At that wedding we had the experience of closing a circle, as it were. Our son and daughter-in-law, who were then recently married, were with us. We took pictures of them where we had stood over 30 years before on our wedding day. I suspect this has happened with many Youngstown families where two or even three generations have taken pictures on the south terrace.

In the years since our wedding, Fellows Riverside Gardens has grown so much with new plantings and gardens, the Gazebo, the D.D. and Velma Davis Education and Visitor Center (where we celebrated my parents 60th wedding anniversary) and so much more.

Pulling out that wedding album and finding that forty-five year old photograph reminded me of the joy of our wedding day, the stunning beauty of my bride, and the blessing that we’ve been able to share forty-five years of marriage. Happy anniversary, my love!

And happy anniversary to all those celebrating anniversaries this summer; who, if they were from Youngstown, probably have pictures like ours, taken from that terrace overlooking Lake Glacier. Why not pull out those albums and take a stroll down memory lane?

And thank you, Mrs. Fellows, for such a spectacular gift to Youngstown.

To read other posts in the Growing Up in Working Class Youngstown series, just click “On Youngstown.” Enjoy!

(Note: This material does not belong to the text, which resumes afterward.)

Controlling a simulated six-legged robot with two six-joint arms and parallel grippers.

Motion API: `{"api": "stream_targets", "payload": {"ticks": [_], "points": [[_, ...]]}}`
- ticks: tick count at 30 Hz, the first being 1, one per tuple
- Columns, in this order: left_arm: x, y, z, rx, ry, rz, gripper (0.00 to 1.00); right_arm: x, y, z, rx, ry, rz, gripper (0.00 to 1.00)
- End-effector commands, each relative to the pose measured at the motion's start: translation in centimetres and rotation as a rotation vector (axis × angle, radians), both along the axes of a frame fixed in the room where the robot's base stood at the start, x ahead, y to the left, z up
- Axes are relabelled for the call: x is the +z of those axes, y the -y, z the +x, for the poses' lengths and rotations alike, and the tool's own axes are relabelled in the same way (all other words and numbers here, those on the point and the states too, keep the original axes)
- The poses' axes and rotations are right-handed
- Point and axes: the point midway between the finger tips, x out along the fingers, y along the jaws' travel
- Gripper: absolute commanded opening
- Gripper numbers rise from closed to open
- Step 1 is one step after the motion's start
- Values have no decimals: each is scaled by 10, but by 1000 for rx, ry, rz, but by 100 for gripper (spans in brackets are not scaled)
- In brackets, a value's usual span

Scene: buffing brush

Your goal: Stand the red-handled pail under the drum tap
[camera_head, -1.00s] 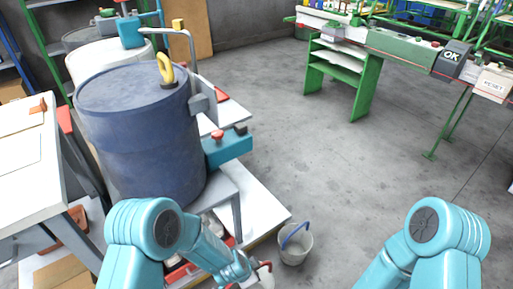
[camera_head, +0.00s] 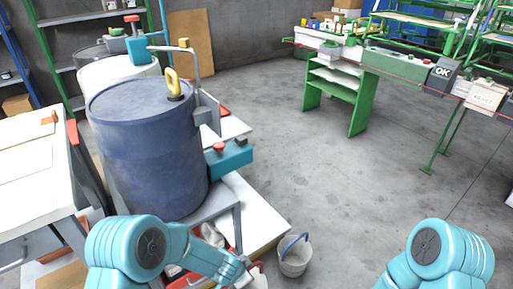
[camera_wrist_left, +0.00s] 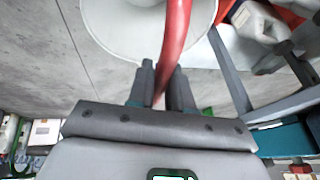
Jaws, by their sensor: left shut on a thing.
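The red-handled pail is white and partly hidden behind my left arm at the bottom of the head view, where its red handle (camera_head: 262,268) shows. In the left wrist view its handle (camera_wrist_left: 176,40) runs between my left gripper's fingers (camera_wrist_left: 162,85), which are shut on it. The pale pail body (camera_wrist_left: 115,35) lies beyond the fingers. The blue drum (camera_head: 150,150) stands on a grey stand, with a teal fitting with a red knob (camera_head: 229,158) at its right side, seemingly the tap. My right gripper is out of view; only its arm shows.
A pail with a blue handle (camera_head: 295,258) stands on the floor right of my left gripper. A white platform (camera_head: 255,205) lies below the drum stand (camera_head: 215,205). A white table is at the left. The grey floor on the right is open.

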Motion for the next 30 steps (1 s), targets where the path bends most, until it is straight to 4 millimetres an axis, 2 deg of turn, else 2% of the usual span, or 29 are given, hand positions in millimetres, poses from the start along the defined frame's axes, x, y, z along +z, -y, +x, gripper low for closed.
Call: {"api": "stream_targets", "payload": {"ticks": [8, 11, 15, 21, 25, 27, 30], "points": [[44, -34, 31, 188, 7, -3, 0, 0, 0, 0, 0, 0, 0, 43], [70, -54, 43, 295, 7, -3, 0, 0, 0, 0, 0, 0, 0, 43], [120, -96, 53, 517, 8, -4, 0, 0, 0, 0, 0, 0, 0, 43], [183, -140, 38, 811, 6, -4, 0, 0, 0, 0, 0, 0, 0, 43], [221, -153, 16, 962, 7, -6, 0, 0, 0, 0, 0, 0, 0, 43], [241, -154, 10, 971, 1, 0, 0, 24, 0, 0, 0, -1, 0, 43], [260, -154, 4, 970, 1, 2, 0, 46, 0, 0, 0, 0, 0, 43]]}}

Growing Up in Working Class Youngstown — The Cookie Table

(c) Mahoning Valley Historical Society http://www.mahoninghistory.org

(c) Mahoning Valley Historical Society http://www.mahoninghistory.org Used with permission

It is wedding season again. And if you are from Youngstown, this also means that it is cookie table season again! The cookie table is one of the distinctive wedding traditions of Youngstown. There is an ongoing dispute with Pittsburgh as to which was the city of origin of this dispute. A friend of mine from Pittsburgh and I settled this at a wedding (in Youngstown, with a fantastic cookie table) by arm-wrestling for the cookie table title. Youngstown was victorious–which for us Youngstowners was simply confirming the truth of what we already knew!

Everything I’ve read about cookie tables proposes that the idea of cookie tables was born in depression-era working class families where it was just plain too expensive to buy a wedding cake. The tradition involves families and friends of the bride and groom going into a baking frenzy in the weeks prior to the wedding making every imaginable cookie from clothes pins, to kolachi, to pizzelles, to peanut butter blossoms with Hershey kisses to Ohio’s favorite, the buckeye (peanut butter balls with butter, vanilla, and confectioners sugar mixed together and coated with chocolate on the sides preserving a peanut butter top–hence buckeye).

The result are tables and tables of cookies available throughout the wedding reception. A considerate couple will provide snack bags so you can take home a stash (and with a good cookie table there is always plenty left over) that guests can nibble on over the next several days while having fond thoughts of the bride and groom.

There is something I’ve been a bit curious about. My wife and I both grew up in Youngstown until moving away in the mid 1970s. And as we’ve talked and compared notes, we don’t remember cookie tables at weddings growing up, or at least cookie tables being the big deal they are at Youngstown wedding receptions now. I do remember lots of great food including the great ethnic dishes we are famous for. There was a cake, and maybe there were some cookies. But we both went to a number of weddings and we can’t honestly say that we remember this tradition from our growing up years.

Perhaps we led sheltered lives and just missed the weddings where this was a big deal. I’d love for my friends from Youngstown who follow this blog to set me straight on this one, particularly if you have pictures from the 70s or earlier of cookie tables, or even some family memories. And I’d also be curious if there are others who are like us and can’t remember cookie tables until more recently.

My hunch is that there were parts of the community that were doing this probably from at least the Depression. But I also wonder if there has been an embrace of this tradition over the last twenty to thirty years where it has truly become an all-Youngstown tradition and a point of pride for us. That this is true is clearly the case. I discovered that in the part of town where I grew up the Rocky Ridge Neighbors have a monthly cookie table. The Mahoning Valley Historical Society has an annual Cookie Table and Cocktails night with a cookie contest. There is even a new book of essays on Youngstown history coming out titled Car Bombs to Cookie Tables.  All the Recipes of Youngstown Cookbooks have a number of cookie recipes good for cookie tables and other occasions. No Youngstown wedding these days is complete without a cookie table, and no wedding anywhere else quite measures up without one!

Good community traditions are important in defining a community as a good place to live. This is one of our good ones. Even if it is one that I just didn’t know about, notice or remember growing up, the plain fact of the matter is that this is one of the things that makes Youngstown special and it is so good to see all the ways Youngstown is sustaining that tradition.